2.1.2 1970s: Blech Effect

In the late 1960s, Blech and Sello [17] discovered that electromigration in aluminum thin films could be a leading source of failure in planar semiconductor ICs. After that observation, the interest as well as the direction of electromigration studies have shifted their focus of the investigation to the aspect of electromigration damage in thin film conductors [48]. Different from bulk materials, the analysis of electromigration in thin films has shown that grain boundaries are particularly relevant to damage formation [79]. From the incorporation of copper in aluminum-based interconnects, IBM found out that copper atoms block the fast diffusivity paths at grain boundaries [29]. Furthermore, at that time, the idea of electron-ion interactions as a driving force fascinated material scientists to start to formulate a quantum mechanical approach in order to understand the physical phenomenon. The interest in a quantum mechanical description of electromigration has continued to the present time.
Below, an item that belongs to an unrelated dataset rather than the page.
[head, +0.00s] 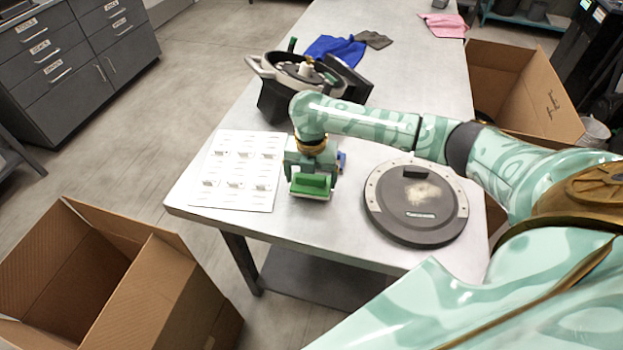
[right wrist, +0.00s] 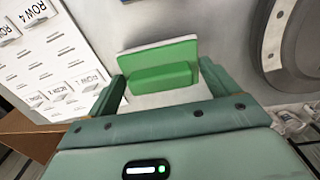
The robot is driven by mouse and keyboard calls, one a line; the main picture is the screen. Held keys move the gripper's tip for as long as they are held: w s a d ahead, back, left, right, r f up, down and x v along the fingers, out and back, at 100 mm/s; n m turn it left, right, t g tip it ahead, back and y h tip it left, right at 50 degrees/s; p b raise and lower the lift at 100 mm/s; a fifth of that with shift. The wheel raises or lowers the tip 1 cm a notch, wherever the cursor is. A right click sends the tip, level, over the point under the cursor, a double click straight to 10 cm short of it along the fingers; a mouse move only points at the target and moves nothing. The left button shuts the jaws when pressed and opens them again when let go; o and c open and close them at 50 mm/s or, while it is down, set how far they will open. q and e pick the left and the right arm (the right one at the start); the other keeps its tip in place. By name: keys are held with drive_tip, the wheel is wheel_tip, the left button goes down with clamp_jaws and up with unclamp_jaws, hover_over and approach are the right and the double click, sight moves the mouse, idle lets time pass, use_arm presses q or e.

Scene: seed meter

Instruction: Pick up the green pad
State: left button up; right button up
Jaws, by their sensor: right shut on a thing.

With the development of new interconnect technologies, research activities at Bell Labs led I. A. Blech and his coworkers to discover "immortal wires" in 1976 [16]. They designed electromigration experiments on thin aluminum films deposited onto titanium nitride surfaces. The passage of high electric current through the sample is mostly carried by the conductor layer due to its lower resistivity. The resulting induced atom flow, parallel to the direction of the electron flow, is related to the atom drift velocity v_d as follows

\[\begin{equation} v_\text{d} = M e |Z^*| \rho j, \end{equation}\] (2.7)

where M is the mobility, and e|Z^*| is the effective charge of the ions. By measuring the drift velocity responsible for the movement of the aluminum islands, they observed that only one side of the stripe moved according to equation (2.7) so that its length shrank. In turn, at the other end of the line, hillocks were formed. They also found that no electromigration-induced drift occurs below a critical applied current density. In order to explain these observations, the concept of the "back flow" drift velocity v_b, which acts against the electromigration drift velocity influencing the net forward drift velocity v_n, was proposed as follows

\[\begin{equation} v_\text{n} = v_\text{d}-v_\text{b} = M e |Z^*| \rho j - \cfrac{M \Delta F}{l} \approx M e |Z^*| \rho j - \cfrac{M \Omega_\text{a} \Delta \sigma_\text{xx}}{l}, \end{equation}\] (2.8)

where ΔF is the free energy difference between line ends, l is the line length, Ω_a is the atomic volume, and Δσ_xx is the normal hydrostatic mechanical stress difference between line ends when voids and hillocks are formed. When the "back flow" of atoms, due to the presence of back stress in the line, equals the atom flow due to electromigration, the steady-state condition, so-called "Blech condition", is reached. Given the maximum stress σ_thr that the aluminum stripe can sustain before yielding, the critical product of current density and wire length for electromigration failure in thin aluminum films, the "Blech product", is given by

\[\begin{equation} (jl)_\text{C} = \cfrac{\Omega_\text{a} (\sigma_\text{thr}-\sigma_\text{0})}{e |Z^*| \rho}, \end{equation}\] (2.9)

where σ₀ is the stress at x=0. Blech and coworkers were able to determine the critical line length l_B, well known as the "Blech length", from their measurements. When a line shrinks to the critical value due to the application of a given current density j, the line end stops moving, and electromigration halts. The applied threshold current density j_C, which a line can withstand before electromigration failure, can be similarly obtained. By following this approach, it was also possible to estimate the interconnect resistance against electromigration [40], and two electromigration failure modes in interconnects were identified, namely open circuit due to void formation and short circuit due to hillock formation. Furthermore, Blech was the first one to consider stress-migration as an additional driving force acting in the opposite direction of electromigration. The origin, as well as the nature of the mechanical back stress in microelectronic structures, are strongly influenced by the presence of the residual stress coming from the fabrication process, which could give false values of the Blech length and maximum operating current density [103].